[Bugfix] Remove ModelSlim-"M4 Quantization". (#4589)

The M4 quantization method in ModelSlim adds bias to model weights that originally do not have a linear bias. PR #4235 supported PD-MIX quantization and M4 quantization, adding bias to `w8a8.py` and `w8a8_dynamic.py`, and implementing adaptations in `ops/linear.py` to prevent it from being reset to `None` by `self.register_parameter("bias", None)`. However, this modification introduced an issue where the bias was still being reset to `None` in certain scenarios, causing errors during service startup. Therefore, support for M4 quantization is temporarily being reverted in this PR. ___ - vLLM version: v0.11.2 Signed-off-by: SlightwindSec <slightwindsec@gmail.com>
2025-12-01 23:45:02 +08:00
parent 8813832387
commit 12ca99c94e
3 changed files with 7 additions and 22 deletions
--- a/vllm_ascend/quantization/w8a8.py
+++ b/vllm_ascend/quantization/w8a8.py
@@ -87,7 +87,6 @@ class AscendW8A8LinearMethod:
        params_dict["weight_offset"] = torch.empty(output_size,
                                                   1,
                                                   dtype=params_dtype)

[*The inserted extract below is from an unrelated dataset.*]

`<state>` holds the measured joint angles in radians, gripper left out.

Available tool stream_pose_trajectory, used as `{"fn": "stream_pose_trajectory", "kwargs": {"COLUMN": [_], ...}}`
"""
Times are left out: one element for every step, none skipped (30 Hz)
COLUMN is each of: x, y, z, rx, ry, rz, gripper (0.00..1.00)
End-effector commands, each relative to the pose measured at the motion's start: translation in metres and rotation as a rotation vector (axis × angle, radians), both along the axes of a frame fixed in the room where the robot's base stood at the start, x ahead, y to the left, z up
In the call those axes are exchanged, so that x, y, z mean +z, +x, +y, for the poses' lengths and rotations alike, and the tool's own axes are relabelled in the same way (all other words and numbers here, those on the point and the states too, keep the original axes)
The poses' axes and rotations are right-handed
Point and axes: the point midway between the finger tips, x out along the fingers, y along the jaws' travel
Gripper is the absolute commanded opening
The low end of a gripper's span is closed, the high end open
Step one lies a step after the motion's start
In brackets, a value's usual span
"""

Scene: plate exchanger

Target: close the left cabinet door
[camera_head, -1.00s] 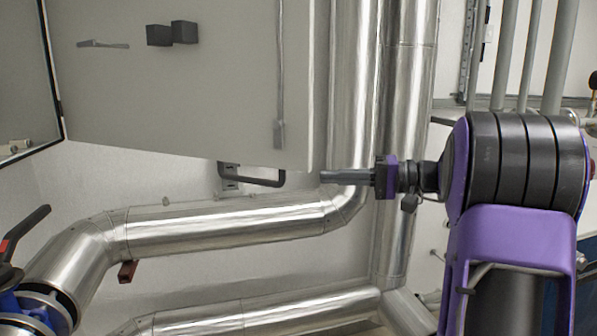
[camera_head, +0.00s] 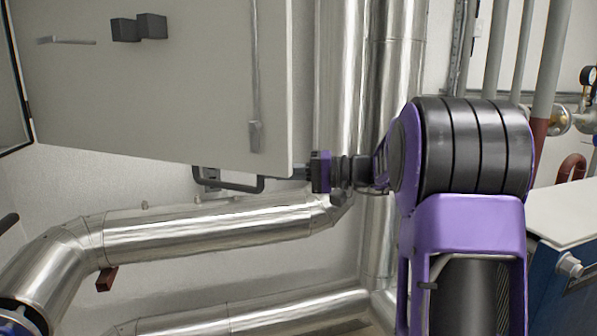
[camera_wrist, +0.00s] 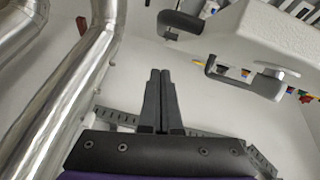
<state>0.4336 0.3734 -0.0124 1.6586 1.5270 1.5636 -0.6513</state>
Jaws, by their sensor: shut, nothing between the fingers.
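The open cabinet door (camera_head: 200,90) is a large grey panel in the upper left of the head view. It has a latch rod near its right edge and small black blocks on its face. My gripper (camera_head: 300,172) is at the door's lower right corner, pointing left. Its fingers are partly hidden by the door's edge, and I cannot tell whether they touch it. In the wrist view, my gripper (camera_wrist: 161,75) has its two dark fingers together and empty, with a pale panel and handles to the upper right.
A dark bracket handle (camera_head: 235,184) shows just below the door. Shiny pipes run upright (camera_head: 345,80) behind my gripper and across (camera_head: 210,230) below the door. A blue unit with a light top (camera_head: 570,225) stands at the right. Part of the cabinet frame (camera_head: 14,90) is at the far left.

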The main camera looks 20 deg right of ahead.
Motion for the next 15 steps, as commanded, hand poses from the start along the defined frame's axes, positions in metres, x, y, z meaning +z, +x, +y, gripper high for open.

-        params_dict["bias"] = torch.zeros(output_size, dtype=torch.float32)
        return params_dict

    def get_pergroup_param(self,
@@ -199,13 +198,7 @@ class AscendW8A8LinearMethod:
                layer.weight.data, ACL_FORMAT_FRACTAL_NZ)
        layer.weight_scale.data = torch.flatten(layer.weight_scale.data)
        layer.weight_offset.data = torch.flatten(layer.weight_offset.data)
-        layer.bias.data = layer.bias.data.to(layer.weight_scale.data.dtype)
-
-        try:
-            ascend_quant_method = getattr(layer, "ascend_quant_method")
-        except AttributeError:
-            ascend_quant_method = ""
-
+        ascend_quant_method = getattr(layer, "ascend_quant_method", "")
        if ascend_quant_method == COMPRESSED_TENSORS_METHOD:
            deq_scale = layer.input_scale.data * layer.weight_scale.data
            layer.deq_scale = torch.nn.Parameter(deq_scale,